------ Input data ------

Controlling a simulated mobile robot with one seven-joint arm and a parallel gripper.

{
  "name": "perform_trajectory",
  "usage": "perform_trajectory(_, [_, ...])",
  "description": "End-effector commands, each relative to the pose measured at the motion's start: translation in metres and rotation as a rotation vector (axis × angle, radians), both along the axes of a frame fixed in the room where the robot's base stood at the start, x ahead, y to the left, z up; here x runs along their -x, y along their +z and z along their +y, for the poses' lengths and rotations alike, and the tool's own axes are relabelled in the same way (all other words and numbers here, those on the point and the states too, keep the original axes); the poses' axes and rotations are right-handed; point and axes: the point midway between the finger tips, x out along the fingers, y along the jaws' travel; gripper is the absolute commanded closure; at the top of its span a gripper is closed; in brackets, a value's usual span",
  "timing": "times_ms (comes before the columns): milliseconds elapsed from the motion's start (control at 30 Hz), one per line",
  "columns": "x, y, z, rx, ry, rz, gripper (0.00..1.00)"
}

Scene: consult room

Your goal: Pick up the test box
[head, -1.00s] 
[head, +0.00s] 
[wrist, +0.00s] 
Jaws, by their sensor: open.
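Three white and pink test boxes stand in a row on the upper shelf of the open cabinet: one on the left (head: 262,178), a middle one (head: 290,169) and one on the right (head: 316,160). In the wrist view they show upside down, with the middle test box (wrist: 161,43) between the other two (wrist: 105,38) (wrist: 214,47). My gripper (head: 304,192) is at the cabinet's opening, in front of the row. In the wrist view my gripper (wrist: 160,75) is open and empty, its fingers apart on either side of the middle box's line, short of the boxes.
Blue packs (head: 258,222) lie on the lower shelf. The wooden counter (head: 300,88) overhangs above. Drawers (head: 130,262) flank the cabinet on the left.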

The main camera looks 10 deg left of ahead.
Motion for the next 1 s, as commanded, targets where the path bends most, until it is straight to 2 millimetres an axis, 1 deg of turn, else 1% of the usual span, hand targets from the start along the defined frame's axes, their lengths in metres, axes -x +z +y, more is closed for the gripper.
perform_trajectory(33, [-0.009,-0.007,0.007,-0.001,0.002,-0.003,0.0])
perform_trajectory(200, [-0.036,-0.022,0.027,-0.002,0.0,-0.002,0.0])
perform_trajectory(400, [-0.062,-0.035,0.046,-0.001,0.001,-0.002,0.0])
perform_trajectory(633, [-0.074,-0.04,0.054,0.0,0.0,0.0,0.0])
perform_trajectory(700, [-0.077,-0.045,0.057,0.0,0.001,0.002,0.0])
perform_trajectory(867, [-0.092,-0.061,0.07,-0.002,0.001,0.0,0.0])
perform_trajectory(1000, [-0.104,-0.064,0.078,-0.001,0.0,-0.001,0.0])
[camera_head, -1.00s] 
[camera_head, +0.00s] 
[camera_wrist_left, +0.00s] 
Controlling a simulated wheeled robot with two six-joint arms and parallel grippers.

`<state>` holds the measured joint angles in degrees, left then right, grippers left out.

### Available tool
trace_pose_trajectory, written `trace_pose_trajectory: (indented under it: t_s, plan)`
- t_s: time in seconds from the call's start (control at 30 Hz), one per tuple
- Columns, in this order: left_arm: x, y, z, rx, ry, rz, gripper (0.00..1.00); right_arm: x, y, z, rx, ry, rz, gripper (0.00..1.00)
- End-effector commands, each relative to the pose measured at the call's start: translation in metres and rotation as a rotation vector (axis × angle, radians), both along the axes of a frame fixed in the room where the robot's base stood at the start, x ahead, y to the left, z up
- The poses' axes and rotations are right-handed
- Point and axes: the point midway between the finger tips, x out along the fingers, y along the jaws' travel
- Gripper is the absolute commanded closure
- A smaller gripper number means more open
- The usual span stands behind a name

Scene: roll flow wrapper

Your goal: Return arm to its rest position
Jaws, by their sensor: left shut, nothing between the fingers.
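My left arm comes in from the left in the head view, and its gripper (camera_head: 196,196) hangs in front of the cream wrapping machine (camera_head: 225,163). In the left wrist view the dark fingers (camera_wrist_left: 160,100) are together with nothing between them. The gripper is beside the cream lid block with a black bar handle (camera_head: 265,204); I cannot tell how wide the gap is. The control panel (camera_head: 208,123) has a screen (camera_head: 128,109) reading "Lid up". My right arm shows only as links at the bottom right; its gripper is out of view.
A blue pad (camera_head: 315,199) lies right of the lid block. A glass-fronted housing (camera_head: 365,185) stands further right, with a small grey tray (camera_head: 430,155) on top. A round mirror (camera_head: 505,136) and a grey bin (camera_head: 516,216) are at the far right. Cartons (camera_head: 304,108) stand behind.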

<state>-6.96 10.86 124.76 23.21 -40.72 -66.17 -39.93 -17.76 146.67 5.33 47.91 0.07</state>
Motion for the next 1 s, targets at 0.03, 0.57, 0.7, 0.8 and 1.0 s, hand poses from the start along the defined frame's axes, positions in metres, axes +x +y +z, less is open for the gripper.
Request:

------

# Written task
Write out every line from the records above, word for word.

# Result of the task
Controlling a simulated mobile robot with one seven-joint arm and a parallel gripper.

{
  "name": "perform_trajectory",
  "usage": "perform_trajectory(_, [_, ...])",
  "description": "End-effector commands, each relative to the pose measured at the motion's start: translation in metres and rotation as a rotation vector (axis × angle, radians), both along the axes of a frame fixed in the room where the robot's base stood at the start, x ahead, y to the left, z up; here x runs along their -x, y along their +z and z along their +y, for the poses' lengths and rotations alike, and the tool's own axes are relabelled in the same way (all other words and numbers here, those on the point and the states too, keep the original axes); the poses' axes and rotations are right-handed; point and axes: the point midway between the finger tips, x out along the fingers, y along the jaws' travel; gripper is the absolute commanded closure; at the top of its span a gripper is closed; in brackets, a value's usual span",
  "timing": "times_ms (comes before the columns): milliseconds elapsed from the motion's start (control at 30 Hz), one per line",
  "columns": "x, y, z, rx, ry, rz, gripper (0.00..1.00)"
}

Scene: consult room

Your goal: Pick up the test box
[head, -1.00s] 
[head, +0.00s] 
[wrist, +0.00s] 
Jaws, by their sensor: open.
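Three white and pink test boxes stand in a row on the upper shelf of the open cabinet: one on the left (head: 262,178), a middle one (head: 290,169) and one on the right (head: 316,160). In the wrist view they show upside down, with the middle test box (wrist: 161,43) between the other two (wrist: 105,38) (wrist: 214,47). My gripper (head: 304,192) is at the cabinet's opening, in front of the row. In the wrist view my gripper (wrist: 160,75) is open and empty, its fingers apart on either side of the middle box's line, short of the boxes.
Blue packs (head: 258,222) lie on the lower shelf. The wooden counter (head: 300,88) overhangs above. Drawers (head: 130,262) flank the cabinet on the left.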

The main camera looks 10 deg left of ahead.
Motion for the next 1 s, as commanded, targets where the path bends most, until it is straight to 2 millimetres an axis, 1 deg of turn, else 1% of the usual span, hand targets from the start along the defined frame's axes, their lengths in metres, axes -x +z +y, more is closed for the gripper.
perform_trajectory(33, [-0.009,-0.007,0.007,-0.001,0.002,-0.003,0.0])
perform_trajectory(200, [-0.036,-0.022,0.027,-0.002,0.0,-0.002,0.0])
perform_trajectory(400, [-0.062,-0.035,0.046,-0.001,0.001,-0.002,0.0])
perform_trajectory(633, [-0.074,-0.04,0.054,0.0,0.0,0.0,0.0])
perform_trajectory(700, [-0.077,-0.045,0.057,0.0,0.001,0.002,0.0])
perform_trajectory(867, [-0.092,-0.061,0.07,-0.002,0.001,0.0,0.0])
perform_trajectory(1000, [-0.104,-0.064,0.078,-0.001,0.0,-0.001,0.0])
[camera_head, -1.00s] 
[camera_head, +0.00s] 
[camera_wrist_left, +0.00s] 
Controlling a simulated wheeled robot with two six-joint arms and parallel grippers.

`<state>` holds the measured joint angles in degrees, left then right, grippers left out.

### Available tool
trace_pose_trajectory, written `trace_pose_trajectory: (indented under it: t_s, plan)`
- t_s: time in seconds from the call's start (control at 30 Hz), one per tuple
- Columns, in this order: left_arm: x, y, z, rx, ry, rz, gripper (0.00..1.00); right_arm: x, y, z, rx, ry, rz, gripper (0.00..1.00)
- End-effector commands, each relative to the pose measured at the call's start: translation in metres and rotation as a rotation vector (axis × angle, radians), both along the axes of a frame fixed in the room where the robot's base stood at the start, x ahead, y to the left, z up
- The poses' axes and rotations are right-handed
- Point and axes: the point midway between the finger tips, x out along the fingers, y along the jaws' travel
- Gripper is the absolute commanded closure
- A smaller gripper number means more open
- The usual span stands behind a name

Scene: roll flow wrapper

Your goal: Return arm to its rest position
Jaws, by their sensor: left shut, nothing between the fingers.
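My left arm comes in from the left in the head view, and its gripper (camera_head: 196,196) hangs in front of the cream wrapping machine (camera_head: 225,163). In the left wrist view the dark fingers (camera_wrist_left: 160,100) are together with nothing between them. The gripper is beside the cream lid block with a black bar handle (camera_head: 265,204); I cannot tell how wide the gap is. The control panel (camera_head: 208,123) has a screen (camera_head: 128,109) reading "Lid up". My right arm shows only as links at the bottom right; its gripper is out of view.
A blue pad (camera_head: 315,199) lies right of the lid block. A glass-fronted housing (camera_head: 365,185) stands further right, with a small grey tray (camera_head: 430,155) on top. A round mirror (camera_head: 505,136) and a grey bin (camera_head: 516,216) are at the far right. Cartons (camera_head: 304,108) stand behind.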

<state>-6.96 10.86 124.76 23.21 -40.72 -66.17 -39.93 -17.76 146.67 5.33 47.91 0.07</state>
Motion for the next 1 s, targets at 0.03, 0.57, 0.7, 0.8 and 1.0 s, hand poses from the start along the defined frame's axes, positions in metres, axes +x +y +z, less is open for the gripper.
Request:

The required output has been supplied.